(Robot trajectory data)
----------------

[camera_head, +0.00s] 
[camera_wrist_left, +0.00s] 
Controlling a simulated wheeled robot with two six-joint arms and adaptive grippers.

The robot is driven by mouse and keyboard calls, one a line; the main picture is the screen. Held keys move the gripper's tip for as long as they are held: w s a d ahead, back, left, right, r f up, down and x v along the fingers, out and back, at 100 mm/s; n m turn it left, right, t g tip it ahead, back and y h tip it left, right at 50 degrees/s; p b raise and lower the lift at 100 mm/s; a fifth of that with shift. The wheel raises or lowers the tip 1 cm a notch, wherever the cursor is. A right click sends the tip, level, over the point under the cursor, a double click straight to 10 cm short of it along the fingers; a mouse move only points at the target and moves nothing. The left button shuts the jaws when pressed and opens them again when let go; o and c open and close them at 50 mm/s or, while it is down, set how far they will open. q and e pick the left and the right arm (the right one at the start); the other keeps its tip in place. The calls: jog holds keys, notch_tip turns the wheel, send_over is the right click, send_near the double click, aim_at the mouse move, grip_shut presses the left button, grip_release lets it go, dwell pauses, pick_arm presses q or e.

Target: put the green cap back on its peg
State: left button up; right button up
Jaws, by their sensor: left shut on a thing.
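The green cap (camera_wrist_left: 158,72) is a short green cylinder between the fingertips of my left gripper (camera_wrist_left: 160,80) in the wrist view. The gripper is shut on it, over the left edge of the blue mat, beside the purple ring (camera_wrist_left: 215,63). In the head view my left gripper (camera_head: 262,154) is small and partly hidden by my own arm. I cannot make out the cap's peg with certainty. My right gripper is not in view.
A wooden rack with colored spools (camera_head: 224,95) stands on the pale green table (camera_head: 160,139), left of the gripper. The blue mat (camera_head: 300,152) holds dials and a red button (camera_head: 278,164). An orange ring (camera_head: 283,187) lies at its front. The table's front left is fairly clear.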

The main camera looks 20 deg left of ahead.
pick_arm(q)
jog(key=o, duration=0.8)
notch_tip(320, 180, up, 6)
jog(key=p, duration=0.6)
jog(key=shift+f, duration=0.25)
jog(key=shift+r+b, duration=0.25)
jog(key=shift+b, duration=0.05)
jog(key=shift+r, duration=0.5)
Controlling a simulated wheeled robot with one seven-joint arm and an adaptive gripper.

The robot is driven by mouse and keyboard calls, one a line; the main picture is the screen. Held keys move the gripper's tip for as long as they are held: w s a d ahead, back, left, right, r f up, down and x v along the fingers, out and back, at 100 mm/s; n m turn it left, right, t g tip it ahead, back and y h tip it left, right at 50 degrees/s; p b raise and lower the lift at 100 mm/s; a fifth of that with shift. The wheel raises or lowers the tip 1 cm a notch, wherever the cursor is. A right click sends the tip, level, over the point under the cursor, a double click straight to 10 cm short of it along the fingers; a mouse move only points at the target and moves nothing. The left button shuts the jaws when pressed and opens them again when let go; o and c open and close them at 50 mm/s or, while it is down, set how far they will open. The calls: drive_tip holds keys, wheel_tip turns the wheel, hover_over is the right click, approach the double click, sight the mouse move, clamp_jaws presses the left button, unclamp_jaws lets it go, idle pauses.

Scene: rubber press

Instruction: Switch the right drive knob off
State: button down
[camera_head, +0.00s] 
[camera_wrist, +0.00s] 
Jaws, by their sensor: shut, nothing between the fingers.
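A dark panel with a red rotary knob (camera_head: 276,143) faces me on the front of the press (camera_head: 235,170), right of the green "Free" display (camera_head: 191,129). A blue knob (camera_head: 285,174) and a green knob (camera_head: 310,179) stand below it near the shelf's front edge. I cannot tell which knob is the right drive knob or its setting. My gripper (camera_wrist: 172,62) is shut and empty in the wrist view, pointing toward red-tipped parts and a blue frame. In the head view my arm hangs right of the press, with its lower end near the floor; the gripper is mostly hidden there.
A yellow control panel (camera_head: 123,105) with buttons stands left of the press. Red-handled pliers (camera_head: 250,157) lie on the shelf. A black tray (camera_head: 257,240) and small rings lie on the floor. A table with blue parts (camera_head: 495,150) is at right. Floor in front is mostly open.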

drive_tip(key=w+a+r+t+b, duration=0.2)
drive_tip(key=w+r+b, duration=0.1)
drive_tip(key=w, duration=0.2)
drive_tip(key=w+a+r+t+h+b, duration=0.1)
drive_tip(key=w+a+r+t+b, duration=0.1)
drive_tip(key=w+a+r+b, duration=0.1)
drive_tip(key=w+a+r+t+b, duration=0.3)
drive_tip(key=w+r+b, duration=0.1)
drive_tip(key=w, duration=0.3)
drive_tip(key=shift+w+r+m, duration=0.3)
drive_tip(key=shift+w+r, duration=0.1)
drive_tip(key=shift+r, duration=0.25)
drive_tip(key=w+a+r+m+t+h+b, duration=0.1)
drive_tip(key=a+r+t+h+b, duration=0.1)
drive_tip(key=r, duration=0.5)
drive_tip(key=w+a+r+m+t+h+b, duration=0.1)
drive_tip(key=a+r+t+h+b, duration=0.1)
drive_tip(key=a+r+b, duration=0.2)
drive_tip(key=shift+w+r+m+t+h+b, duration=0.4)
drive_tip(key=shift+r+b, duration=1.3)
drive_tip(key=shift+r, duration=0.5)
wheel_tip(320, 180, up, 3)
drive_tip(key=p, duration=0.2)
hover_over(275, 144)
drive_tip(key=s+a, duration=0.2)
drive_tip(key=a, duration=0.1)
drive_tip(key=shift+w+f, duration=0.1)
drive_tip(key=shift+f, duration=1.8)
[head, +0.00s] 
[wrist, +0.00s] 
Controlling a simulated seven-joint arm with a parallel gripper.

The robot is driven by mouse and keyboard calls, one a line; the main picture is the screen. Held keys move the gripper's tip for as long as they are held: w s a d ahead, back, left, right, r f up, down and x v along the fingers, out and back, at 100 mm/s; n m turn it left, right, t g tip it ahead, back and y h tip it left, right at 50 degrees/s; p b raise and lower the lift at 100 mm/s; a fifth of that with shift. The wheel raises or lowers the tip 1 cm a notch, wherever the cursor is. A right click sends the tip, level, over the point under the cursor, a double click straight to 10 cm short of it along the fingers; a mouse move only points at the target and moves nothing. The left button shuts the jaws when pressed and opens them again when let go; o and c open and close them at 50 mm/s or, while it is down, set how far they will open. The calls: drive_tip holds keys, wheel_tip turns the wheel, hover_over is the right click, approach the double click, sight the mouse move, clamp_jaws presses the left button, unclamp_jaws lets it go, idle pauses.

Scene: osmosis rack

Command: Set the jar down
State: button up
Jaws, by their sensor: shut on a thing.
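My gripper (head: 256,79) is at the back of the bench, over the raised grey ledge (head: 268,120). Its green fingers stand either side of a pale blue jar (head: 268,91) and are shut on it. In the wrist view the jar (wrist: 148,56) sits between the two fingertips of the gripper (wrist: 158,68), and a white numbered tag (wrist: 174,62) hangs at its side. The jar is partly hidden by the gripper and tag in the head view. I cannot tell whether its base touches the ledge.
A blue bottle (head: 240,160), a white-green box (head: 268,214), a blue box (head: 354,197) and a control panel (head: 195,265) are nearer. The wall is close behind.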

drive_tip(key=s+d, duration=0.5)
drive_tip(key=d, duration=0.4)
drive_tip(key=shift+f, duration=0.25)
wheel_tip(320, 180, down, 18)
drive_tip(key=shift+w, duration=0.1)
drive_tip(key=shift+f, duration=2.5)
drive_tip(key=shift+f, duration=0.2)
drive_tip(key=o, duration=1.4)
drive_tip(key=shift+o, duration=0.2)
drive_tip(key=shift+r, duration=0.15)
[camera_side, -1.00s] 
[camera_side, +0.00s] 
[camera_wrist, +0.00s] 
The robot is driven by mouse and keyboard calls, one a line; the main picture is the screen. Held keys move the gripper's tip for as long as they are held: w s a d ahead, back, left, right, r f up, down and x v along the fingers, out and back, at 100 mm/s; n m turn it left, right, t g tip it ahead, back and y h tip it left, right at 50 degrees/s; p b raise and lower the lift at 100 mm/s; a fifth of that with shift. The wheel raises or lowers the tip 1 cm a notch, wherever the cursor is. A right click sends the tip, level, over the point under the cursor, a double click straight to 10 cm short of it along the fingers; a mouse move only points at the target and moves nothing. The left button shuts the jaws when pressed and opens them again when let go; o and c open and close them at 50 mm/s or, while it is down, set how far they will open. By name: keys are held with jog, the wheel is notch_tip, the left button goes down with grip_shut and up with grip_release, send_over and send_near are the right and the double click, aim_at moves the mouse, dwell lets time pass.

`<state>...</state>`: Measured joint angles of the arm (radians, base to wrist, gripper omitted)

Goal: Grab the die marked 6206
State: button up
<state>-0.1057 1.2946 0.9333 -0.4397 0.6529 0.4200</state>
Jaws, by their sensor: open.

----------------

• Description of the task
Each line that has the word "Scene" counts once. How many such lines are in the data? Give the number alone.

• Exercise answer
2